You don’t go to their movies (The Unknown Girl, The Kid with a Bike, Rosetta) expecting escapist adventures. But their latest film, Tori and Lokita, while heartbreaking and grim, is also gripping with several sequences of ingenious tension worthy of a thriller.
We meet Lokita (Joely Mbundu) first; she’s a teenager being interrogated by the authorities about her right to remain in Belgium. She claims to be the older sister of Tori (Pablo Schils) who has been given permission to stay because he was abandoned as a baby when his family believed he was bewitched. The two young African immigrants are as close as siblings, but as we find out later, come from different countries – Benin and Cameroon. They’ve been looking out for each other on their long travels across Europe. Now housed in a hostel for migrant children in the Belgian provinces, they are desperate to stay together. Lokita dreams of getting her official papers, becoming a care worker and making a home for Tori who is at school.
There’s not much supervision for the kids at the hostel so the two work in the evenings at a karaoke restaurant. Their beautiful singing of an Italian folk song is meant to encourage the diners. Watching the two of them at the mic is one of the rare moments of unadulterated beauty in an ugly world. When the adults in their lives aren’t neglecting them, they are exploiting them. Betim (Alban Ukaj above) the Albanian cook in the basement kitchen uses the children to deliver packets of drugs. In return they get a bit of cash and food. He also demands oral sex from Lokita, who endures it with deep shame.

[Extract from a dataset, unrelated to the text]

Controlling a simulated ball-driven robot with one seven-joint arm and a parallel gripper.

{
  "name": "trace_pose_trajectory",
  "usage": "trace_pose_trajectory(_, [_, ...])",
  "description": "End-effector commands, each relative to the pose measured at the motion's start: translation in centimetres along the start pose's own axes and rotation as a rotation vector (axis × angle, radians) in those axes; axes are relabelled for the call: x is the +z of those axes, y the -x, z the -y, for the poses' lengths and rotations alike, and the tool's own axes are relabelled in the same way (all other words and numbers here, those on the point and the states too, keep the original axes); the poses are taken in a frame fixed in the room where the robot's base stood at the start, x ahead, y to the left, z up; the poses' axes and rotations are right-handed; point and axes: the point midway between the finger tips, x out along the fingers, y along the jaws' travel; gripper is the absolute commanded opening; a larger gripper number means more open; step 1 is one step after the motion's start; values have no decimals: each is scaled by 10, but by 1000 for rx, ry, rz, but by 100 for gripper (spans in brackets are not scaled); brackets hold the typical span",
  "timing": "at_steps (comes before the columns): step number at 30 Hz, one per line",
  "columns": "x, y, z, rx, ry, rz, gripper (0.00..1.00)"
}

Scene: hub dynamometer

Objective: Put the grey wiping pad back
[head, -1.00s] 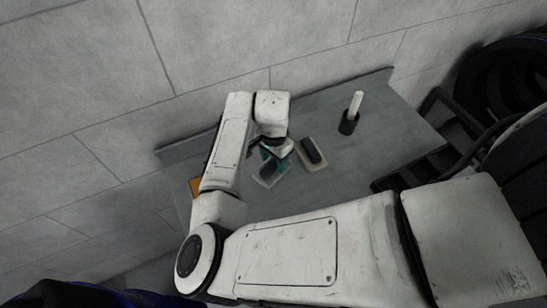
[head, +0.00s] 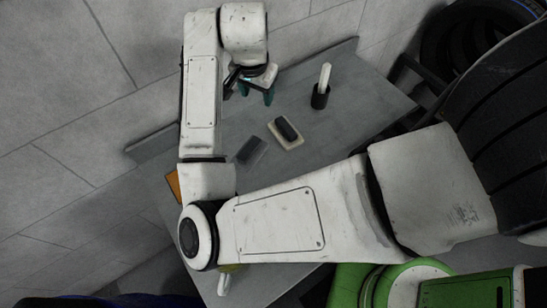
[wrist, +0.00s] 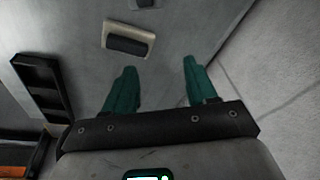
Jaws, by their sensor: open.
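The grey wiping pad (head: 252,151) lies flat on the grey table in the head view. Just right of it is a cream plate (head: 291,142) with a dark oblong block (head: 286,129) on it; the plate also shows in the wrist view (wrist: 110,43). A small pale and grey piece is cut by the top edge of the wrist view, and I cannot tell whether it is the pad. My gripper (head: 250,92) is open and empty, with teal fingers. It is raised above the table, apart from the pad and plate. The fingers also show in the wrist view (wrist: 160,66).
An orange item (head: 173,185) is partly behind my arm at the left. A tiled wall runs behind the table (head: 350,120). Tyres and a dark rack are at the right.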

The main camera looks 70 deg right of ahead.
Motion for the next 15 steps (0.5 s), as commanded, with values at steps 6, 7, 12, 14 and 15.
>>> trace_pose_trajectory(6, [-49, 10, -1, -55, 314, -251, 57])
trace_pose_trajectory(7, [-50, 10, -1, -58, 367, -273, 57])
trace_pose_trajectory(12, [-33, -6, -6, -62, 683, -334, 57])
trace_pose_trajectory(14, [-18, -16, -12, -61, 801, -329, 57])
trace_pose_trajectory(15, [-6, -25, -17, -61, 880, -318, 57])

It’s not all evil Europeans. The children were trafficked by a heartless African couple who track them down and insist on repayment for their journey. Lokita, frantic to please her mother back home also sends her money. All these demands lead the girl to accept a dangerous job outside the city.

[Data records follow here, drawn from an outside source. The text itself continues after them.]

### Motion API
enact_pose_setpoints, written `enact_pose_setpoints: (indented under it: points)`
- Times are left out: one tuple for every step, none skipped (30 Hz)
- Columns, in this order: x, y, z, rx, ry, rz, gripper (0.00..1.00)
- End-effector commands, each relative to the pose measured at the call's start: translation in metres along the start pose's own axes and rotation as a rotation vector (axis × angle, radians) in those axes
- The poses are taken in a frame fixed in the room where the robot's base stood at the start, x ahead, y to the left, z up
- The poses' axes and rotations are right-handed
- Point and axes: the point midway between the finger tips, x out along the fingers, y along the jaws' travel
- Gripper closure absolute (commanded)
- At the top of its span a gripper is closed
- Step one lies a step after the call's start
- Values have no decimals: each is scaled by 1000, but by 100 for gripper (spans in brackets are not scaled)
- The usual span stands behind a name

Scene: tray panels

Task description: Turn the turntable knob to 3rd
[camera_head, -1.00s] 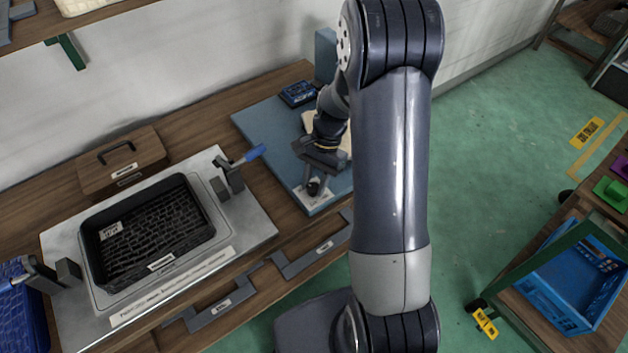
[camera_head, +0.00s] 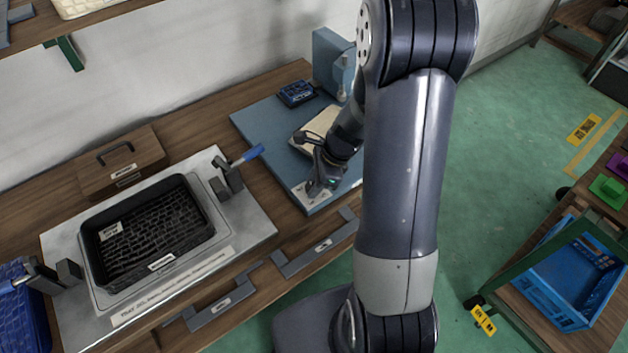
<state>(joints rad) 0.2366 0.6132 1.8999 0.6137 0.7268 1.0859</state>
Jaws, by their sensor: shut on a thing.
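My gripper (camera_head: 322,184) is at the front edge of the blue-grey panel (camera_head: 258,128), low over a white label plate (camera_head: 306,196). It is shut on the small dark turntable knob there, which is mostly hidden by the fingers. The knob's pointer and its position marks are too small and covered to read. A cream turntable plate (camera_head: 310,142) sits on the panel just behind my gripper, partly covered by my arm.
Left stands a black tray (camera_head: 106,267) in a metal fixture with a blue-handled clamp (camera_head: 248,155). A wooden box (camera_head: 121,161) is behind it.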

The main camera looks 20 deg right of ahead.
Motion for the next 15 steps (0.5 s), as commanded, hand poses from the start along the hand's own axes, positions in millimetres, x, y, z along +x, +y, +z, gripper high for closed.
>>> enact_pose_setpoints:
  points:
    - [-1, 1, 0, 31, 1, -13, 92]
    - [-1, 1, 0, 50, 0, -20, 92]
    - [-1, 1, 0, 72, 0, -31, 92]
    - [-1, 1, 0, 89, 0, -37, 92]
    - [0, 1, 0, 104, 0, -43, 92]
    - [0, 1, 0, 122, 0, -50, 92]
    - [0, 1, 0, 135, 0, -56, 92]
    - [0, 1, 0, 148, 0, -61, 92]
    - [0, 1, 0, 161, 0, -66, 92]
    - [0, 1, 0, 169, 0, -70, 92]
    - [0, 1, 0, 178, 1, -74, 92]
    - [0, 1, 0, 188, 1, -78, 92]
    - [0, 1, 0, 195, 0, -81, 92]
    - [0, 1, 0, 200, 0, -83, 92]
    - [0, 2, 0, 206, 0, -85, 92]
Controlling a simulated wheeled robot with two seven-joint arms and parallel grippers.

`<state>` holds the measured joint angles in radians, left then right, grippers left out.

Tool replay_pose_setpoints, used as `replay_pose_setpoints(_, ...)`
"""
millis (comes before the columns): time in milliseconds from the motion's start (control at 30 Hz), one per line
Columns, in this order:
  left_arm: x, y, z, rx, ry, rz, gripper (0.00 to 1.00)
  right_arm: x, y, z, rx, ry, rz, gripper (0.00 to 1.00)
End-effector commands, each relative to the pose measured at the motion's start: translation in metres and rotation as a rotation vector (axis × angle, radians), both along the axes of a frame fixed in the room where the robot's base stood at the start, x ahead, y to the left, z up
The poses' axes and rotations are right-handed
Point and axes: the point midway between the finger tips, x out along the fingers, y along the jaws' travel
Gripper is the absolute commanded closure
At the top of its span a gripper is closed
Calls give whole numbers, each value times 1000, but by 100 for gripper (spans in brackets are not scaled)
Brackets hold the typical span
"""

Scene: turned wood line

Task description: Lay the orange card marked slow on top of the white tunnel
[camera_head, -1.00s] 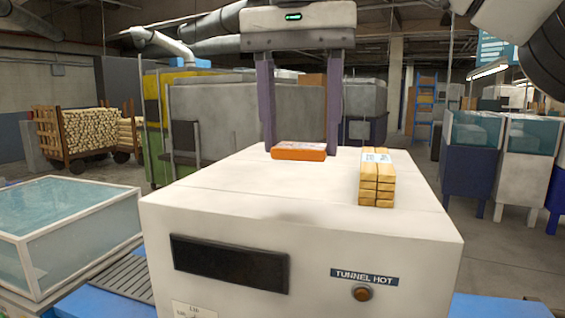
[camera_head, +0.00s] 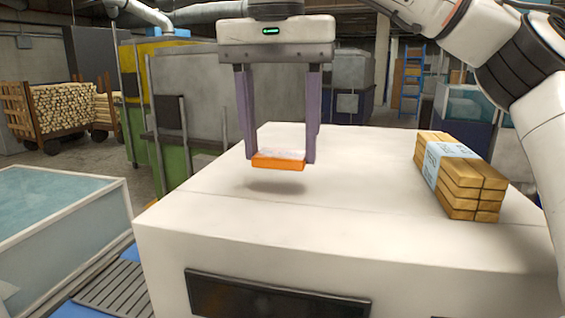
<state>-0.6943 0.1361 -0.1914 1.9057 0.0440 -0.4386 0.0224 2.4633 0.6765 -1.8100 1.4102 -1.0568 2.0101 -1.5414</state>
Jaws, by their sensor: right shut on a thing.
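The orange card (camera_head: 278,164) shows as a flat piece with an orange front edge and a pale top; its marking is not readable. My right gripper (camera_head: 280,157) points down with its two purple-grey fingers shut on the card's left and right ends. It holds the card roughly level, just above the white tunnel (camera_head: 230,222). A soft shadow lies on the tunnel's top below the card, with a gap between. My left gripper is not in view.
A banded stack of wooden blocks (camera_head: 461,178) stands on the tunnel's top at the right. The top around the card is otherwise clear. A glass-topped box (camera_head: 65,235) and grey slatted rollers (camera_head: 85,285) are at the left.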

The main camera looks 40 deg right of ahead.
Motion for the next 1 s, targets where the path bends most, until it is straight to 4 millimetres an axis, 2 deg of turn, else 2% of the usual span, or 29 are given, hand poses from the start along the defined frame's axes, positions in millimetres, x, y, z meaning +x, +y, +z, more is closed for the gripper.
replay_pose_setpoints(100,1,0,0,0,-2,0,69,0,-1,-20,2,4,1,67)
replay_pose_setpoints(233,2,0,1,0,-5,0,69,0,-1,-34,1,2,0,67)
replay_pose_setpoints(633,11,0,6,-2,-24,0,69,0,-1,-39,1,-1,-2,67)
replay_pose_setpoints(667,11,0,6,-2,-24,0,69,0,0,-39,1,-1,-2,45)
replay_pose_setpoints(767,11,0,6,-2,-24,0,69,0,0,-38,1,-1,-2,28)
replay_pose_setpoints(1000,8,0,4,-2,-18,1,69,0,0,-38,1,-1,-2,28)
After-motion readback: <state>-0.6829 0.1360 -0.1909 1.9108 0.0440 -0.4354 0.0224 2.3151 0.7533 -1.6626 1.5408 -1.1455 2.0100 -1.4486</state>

Blindfolded so she won’t know where she’s been taken, her task is to tend a warehouse filled with cannabis plants, watered automatically and kept under artificial lighting. It’s hot and she’s alone in the windowless building. There’s only an occasional surly visitor who drops off supplies and the reappearance of Betim, who exerts more sexual humilation. Effectively enslaved in the cannabis warehouse for three months, Lokita is desperate to contact Tori back in the city. How their situation plays out makes for tense, gripping cinema. The two young leads (who have never acted before) are wholly credible in their ingenuity and love for each other.

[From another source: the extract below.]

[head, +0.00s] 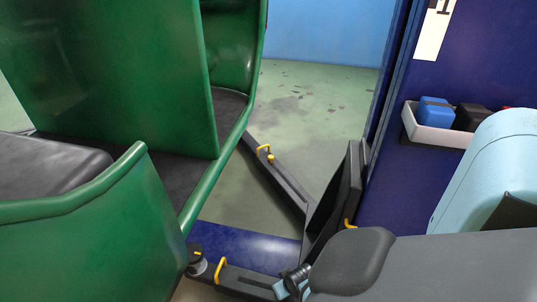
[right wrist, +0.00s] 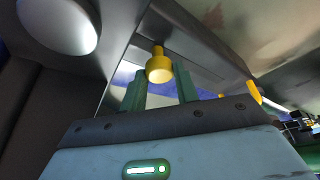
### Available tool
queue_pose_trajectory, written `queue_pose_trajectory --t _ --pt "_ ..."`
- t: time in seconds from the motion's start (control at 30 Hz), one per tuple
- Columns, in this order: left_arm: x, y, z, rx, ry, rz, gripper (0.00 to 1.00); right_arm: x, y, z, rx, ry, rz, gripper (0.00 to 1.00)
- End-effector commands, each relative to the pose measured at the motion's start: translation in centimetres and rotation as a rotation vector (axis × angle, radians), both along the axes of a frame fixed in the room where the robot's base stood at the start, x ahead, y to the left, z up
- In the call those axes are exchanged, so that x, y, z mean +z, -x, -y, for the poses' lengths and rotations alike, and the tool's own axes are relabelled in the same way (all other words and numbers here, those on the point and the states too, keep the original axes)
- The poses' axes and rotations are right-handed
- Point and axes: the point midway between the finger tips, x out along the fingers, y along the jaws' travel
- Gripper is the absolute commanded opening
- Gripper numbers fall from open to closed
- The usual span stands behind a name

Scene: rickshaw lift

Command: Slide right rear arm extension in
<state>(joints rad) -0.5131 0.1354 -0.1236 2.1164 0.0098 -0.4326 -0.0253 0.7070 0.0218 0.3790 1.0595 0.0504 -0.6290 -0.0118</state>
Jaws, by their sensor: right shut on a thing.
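In the head view a dark lift arm (head: 243,278) with a yellow loop handle (head: 220,269) and a round pad (head: 197,266) at its end reaches toward the green rickshaw (head: 150,235). My right arm comes in from the right; its light blue gripper (head: 283,290) is at the lower middle, beside this lift arm, with the fingers not clear there. In the right wrist view the two green fingers of my right gripper (right wrist: 160,90) stand on either side of a yellow handle (right wrist: 158,66), shut on it. My left gripper is in neither view.
A second dark lift arm (head: 280,180) with a yellow handle (head: 264,150) runs under the rickshaw farther back. A dark blue lift post (head: 400,190) stands at right, with a tray (head: 430,134) holding a blue box (head: 436,112). Greenish floor (head: 320,110) is open behind.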

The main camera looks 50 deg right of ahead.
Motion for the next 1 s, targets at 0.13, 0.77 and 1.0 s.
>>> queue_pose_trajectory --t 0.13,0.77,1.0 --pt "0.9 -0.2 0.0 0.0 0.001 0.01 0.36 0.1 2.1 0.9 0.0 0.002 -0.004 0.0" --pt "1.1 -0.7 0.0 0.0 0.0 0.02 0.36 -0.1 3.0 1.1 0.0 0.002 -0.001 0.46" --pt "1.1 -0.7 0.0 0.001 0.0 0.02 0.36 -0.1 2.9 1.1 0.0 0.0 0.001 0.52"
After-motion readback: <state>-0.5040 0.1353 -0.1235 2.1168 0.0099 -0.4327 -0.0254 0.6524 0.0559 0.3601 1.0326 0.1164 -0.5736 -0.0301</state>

At Cannes Tori and Lokita won the Special 75th Anniversary Award. When I saw it at a morning press show during the London Film Festival, an audience made up of sleepy and jaded journalists applauded at the end – something that did not occur at any other screening I attended. This brave, moving and wholly believable portrait of young asylum seekers’ exploitation should be seen by Suella Braverman and every Faragist in the UK, but will they?